The same sense of elation reigns in Kibumba, in the territory of Nyiragongo, where another school is opening on the same day. Here, too, the school bears the marks of war, its roof pierced by shrapnel. Without desks and chairs, the teachers stand all day and the students sit on stones. “The benches were used as firewood,” a teacher explains, adding: “You know, there are children who have not attended school in 10 years. Today, you are giving us hope.”
Let's do better, a lot better than just hope. Let's change things, dickheads with guns and an
Priority to the most vulnerable communities
This emergency work is the result of the World Bank’s commitment to rapid aid for reconstruction of the eastern region of the DRC, ravaged by many years of war. A US$6 million advance will fund preparatory work for the Eastern Region Stabilization and Peace-Building Project (STEP), which seeks to stabilize vulnerable communities in North and South Kivu, as well as in the Ituri, Bas-Uélé and Haut-Uélé districts in Orientale Province. Special attention will be paid to those hardest hit by the conflict, such as the internally displaced and their host communities, at-risk youth, and women.
My daughters come from this community. Today I watched them here in Auckland but mainly I watched my first daughter who has been here for just about 3 years interacting with her sisters who have been here just about 3 weeks. I have never seen her so happy. It is impossible for me to understand what my kids have been through, it is probably impossible for you my readers to understand but I cried with joy for them. This is what the UN is trying to do.
STEP also seeks to reinforce the new prospects for peace and economic recovery.
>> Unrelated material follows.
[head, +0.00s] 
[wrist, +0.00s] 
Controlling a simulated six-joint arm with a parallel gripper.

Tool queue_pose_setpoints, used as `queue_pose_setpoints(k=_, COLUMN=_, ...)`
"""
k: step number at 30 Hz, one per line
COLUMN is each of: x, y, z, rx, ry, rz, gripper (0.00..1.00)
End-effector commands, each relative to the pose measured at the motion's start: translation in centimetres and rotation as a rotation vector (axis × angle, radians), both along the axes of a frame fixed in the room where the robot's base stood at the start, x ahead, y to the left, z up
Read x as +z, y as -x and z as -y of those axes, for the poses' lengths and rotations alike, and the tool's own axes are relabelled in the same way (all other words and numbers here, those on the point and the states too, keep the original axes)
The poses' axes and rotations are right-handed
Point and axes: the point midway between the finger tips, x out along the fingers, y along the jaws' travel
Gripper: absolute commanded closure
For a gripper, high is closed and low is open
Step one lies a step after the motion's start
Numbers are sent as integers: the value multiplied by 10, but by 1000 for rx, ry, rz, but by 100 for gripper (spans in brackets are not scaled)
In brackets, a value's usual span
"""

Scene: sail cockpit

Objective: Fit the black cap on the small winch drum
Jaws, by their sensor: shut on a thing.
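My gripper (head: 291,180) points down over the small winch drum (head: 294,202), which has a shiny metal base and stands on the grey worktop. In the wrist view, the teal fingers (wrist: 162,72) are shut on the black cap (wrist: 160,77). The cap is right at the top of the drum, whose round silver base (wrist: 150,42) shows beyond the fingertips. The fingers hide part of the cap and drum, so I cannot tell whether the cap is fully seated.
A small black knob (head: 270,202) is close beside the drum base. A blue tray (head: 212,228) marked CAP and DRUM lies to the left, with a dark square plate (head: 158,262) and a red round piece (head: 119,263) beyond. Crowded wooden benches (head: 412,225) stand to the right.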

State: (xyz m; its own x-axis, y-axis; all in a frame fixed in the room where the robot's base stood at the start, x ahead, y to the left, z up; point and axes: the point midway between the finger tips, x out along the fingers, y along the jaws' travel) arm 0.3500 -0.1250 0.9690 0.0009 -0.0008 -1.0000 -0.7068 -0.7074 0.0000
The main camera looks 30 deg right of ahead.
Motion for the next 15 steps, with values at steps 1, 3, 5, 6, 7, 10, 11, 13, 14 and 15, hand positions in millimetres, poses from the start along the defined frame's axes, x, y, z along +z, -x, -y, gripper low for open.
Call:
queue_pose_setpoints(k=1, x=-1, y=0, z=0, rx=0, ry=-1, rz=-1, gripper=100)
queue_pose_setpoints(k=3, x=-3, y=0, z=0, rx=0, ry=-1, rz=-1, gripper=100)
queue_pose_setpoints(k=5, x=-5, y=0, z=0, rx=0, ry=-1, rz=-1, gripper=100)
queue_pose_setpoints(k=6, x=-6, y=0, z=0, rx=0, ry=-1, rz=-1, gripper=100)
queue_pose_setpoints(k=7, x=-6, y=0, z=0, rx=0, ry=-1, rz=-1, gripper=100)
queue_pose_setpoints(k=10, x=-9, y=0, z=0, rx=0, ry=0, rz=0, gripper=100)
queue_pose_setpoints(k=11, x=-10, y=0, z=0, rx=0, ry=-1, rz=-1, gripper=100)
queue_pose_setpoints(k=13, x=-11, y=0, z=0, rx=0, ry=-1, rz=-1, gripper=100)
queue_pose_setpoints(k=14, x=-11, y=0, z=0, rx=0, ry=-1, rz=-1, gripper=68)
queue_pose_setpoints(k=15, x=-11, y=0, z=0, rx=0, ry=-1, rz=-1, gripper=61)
Addressing the collateral effects of the war, it will aid in economic reintegration, support repair and construction of community infrastructure, and help the population groups impacted by the war to rebound. “Vulnerable communities are our top priority,” says Maurizia Tovo, the World Bank’s task team leader.
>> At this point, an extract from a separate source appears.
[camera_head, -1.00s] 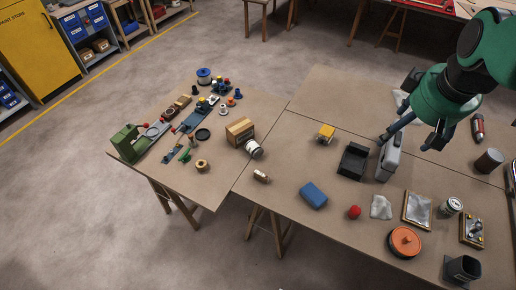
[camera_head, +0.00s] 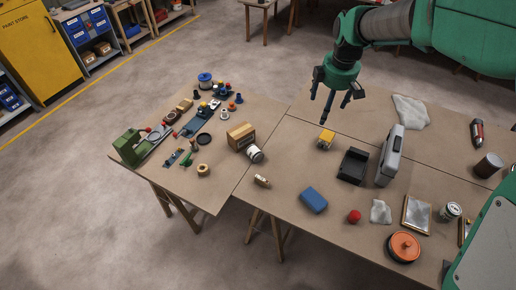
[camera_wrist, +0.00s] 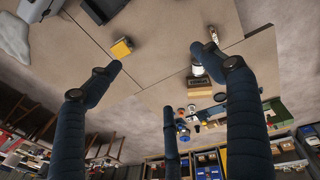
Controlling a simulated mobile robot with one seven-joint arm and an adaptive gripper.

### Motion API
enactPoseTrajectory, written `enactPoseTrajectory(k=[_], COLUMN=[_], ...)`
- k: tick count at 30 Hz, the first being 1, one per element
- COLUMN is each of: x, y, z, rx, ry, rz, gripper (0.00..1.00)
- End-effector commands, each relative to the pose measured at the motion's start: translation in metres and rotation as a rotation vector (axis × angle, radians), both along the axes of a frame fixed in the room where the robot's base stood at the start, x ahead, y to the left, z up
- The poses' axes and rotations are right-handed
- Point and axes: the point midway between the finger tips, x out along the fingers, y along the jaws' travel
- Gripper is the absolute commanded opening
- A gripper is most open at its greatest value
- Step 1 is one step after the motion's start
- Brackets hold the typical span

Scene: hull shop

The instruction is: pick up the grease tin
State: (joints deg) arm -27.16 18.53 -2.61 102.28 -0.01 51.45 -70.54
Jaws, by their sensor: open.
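No label can be read, so I cannot tell for sure which tin is the grease tin. A white tin with a dark end (camera_head: 255,154) lies by a cardboard box on the left table; it shows in the wrist view (camera_wrist: 197,70). A pale tin with a dark label (camera_head: 450,211) stands at the right of the front table. A round orange-topped tin (camera_head: 404,246) lies near the front edge. My gripper (camera_head: 330,108) is open and empty, fingers pointing down above the far part of the tables, apart from all the tins. Its spread fingers show in the wrist view (camera_wrist: 170,80).
A yellow block (camera_head: 326,139), black tray (camera_head: 352,166), upright grey case (camera_head: 390,157), blue block (camera_head: 313,199) and red ball (camera_head: 354,216) stand on the front table. The cardboard box (camera_head: 241,136) and several small parts crowd the left table. Bare board lies around the blue block.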

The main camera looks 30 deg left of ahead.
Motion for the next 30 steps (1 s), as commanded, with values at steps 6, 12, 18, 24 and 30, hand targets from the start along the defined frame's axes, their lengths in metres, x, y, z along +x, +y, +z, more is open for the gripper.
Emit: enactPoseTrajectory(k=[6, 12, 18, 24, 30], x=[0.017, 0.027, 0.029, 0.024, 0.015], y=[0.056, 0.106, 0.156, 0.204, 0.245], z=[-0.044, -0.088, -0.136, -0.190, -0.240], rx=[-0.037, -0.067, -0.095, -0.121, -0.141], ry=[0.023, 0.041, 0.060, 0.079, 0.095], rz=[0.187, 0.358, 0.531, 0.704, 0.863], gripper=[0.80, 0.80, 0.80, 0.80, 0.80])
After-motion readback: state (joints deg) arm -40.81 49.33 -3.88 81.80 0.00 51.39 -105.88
To achieve its objectives, the project focuses on three aspects of recovery: community-building and better access to basic socioeconomic services; job creation to boost income among vulnerable population groups; and strengthening the capabilities of provincial authorities and entities.
I just wonder, has anyone thought about Emmanuel at Virunga National Park
He is bloody amazing and he has been quietly doing the job that we want done. He probably won't want to leave his park but he might be the man to run the UN Eastern DR Congo programme.
The STEP project is only one aspect of a more ambitious initiative the World Bank plans to implement in this region of the DRC. During a visit to the Great Lakes region last May, the president of the World Bank Group, Jim Yong Kim, traveling with United Nations Secretary-General Ban Ki-moon, announced the provision of US$1 billion in funding to help countries in the region improve their health and education services, increase cross-border trade, and finance hydroelectric projects.
I agree with the initative . This blog however has noted all to often the regional ambitions of the DR Congo's neighbours. Balkanisation is not on the agenda.